My parents used #3 with us all the time. If we saw a toy that we "had to have", they would tell us to put it on our birthday, Christmas, Easter, etc. list. Half the time I'm sure we forgot about it by then. I plan on doing it with my kids as well.

I say give them an allowance of $500 bucks a month. At the end of the month give them an itemized statement (like a paycheck) deducting $480 for boarding, food and clothes and let spend the 20 as they like. That should get them in the real world mindset

Hubby and I read this great book about this very topic when our now-5-year-old was about 3 called FIRST NATIONAL BANK OF DAD by David Owen. Hubby came from a very frugal, but affluent upbringing and I came from the complete opposite. I wanted to have a plan in place for how we were going to educate our children about finances. Highly recommend this read! (And of course, we recommend you try to borrow a copy from your local library to be frugal!)

Love your blog!

I don't have kids yet. However, when grocery shpopping, what if you give your kids the money you save on any USEFUL coupons they find in the paper for items you actually use/need? It'll likely get them scouring the Sunday paper and helping you do something you probably already do. They don't get money for coupons for stuff you don't need obviously, only the useful ones. I'd be happy to give my kid $5 if he/she found a few coupons for me. I would imagine it would be a great habit to start.

No way I'm trying #1 - my child would wait for the $7 and push for $9 the next week! :) I love the soda idea. Most places soda doesn't even cost $1, closer to $1.75.

We give my daughter $4 a week right now (she is turning 7). She can have $2 to spend, puts $1 in a longterm savings envelope (which she urged me to transfer to a savings account once I explained about compound interest), and she puts $1 in her "caring can," a special can she decorated. She's saving the longterm money for if & when she can ever buy a horse. She has given her caring can money to Trick-or-Treat for UNICEF, to buy gifts for a child in a family we sponsored at Christmas, and will give more for her orangutan conservation fundraising birthday party.

The hardest for us is to let her blow her spending money. She has saved up to $75 or so and then fritters it away .... I guess that's what it's for, but the child already has dozens of toy horses. We really don't buy toys for her except at birthday and Christmas -- she has to buy them herself (or twist Grandma's arm).

It is exciting and motivating to see how she gets into saving.

Stumbled upon this very interesting, I don't have kids yet, my mother never gave us pocket money as money was tight, but taught us all out to pay bills on time, budget and save and I thank her for that, or I would be in a mountain of debt.

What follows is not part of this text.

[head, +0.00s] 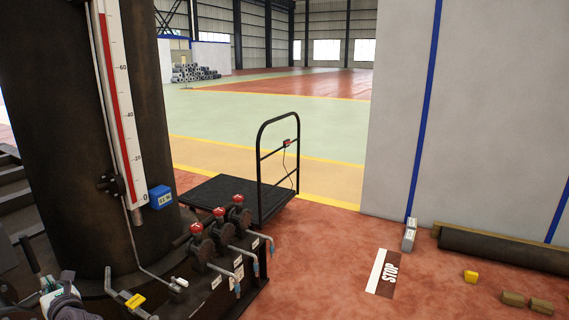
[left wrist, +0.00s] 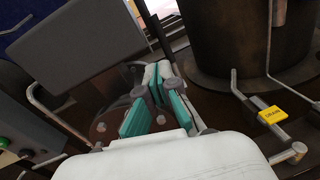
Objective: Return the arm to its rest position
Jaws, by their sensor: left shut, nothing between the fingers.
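My left gripper (head: 48,290) is at the lower left corner of the head view, partly cut off by the frame's edge. In the left wrist view its teal-padded fingers (left wrist: 157,76) come together at the tips with nothing held between them. It is in front of the large dark tank (head: 140,100), near the tank's lower part. A yellow drain tag (left wrist: 272,114) sits on a pipe to the right of the fingers; it also shows in the head view (head: 135,301). My right gripper is not in view.
Several red-knobbed taps (head: 218,213) stand right of the tank. A black cart (head: 230,190) is behind them. A grey panel (left wrist: 85,42) is close to the left of the fingers. Yellow and brown blocks (head: 470,277) lie at right.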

That's definitely true about the field trips! I think as my stepson gets older, we will start including other expenses in his allowance, like money for clothing and lunches, and let him keep what's left. I also like to set limits for the amount I will spend on something (like, I'll buy you a pair of $20 shoes - if you want the Sketchers that light up, you have to pay the difference).

"I say give them an allowance of $500 bucks a month. At the end of the month give them an itemized statement (like a paycheck) deducting $480 for boarding, food and clothes and let spend the 20 as they like. That should get them in the real world mindset"

Posted by: Richard | March 12, 2008 at 09:43 AM

I stumbled onto this page as well but the above comment by Richard had me laughing! It's funny but I think he's really onto something there. Also, I think kids in this country are in desperate need of education about credit cards, APR's, overdraft fees, etc. Actually I think that financial classes should be required in all schools just like history and math. Considering we're such a money driven society it amazes me that they're not.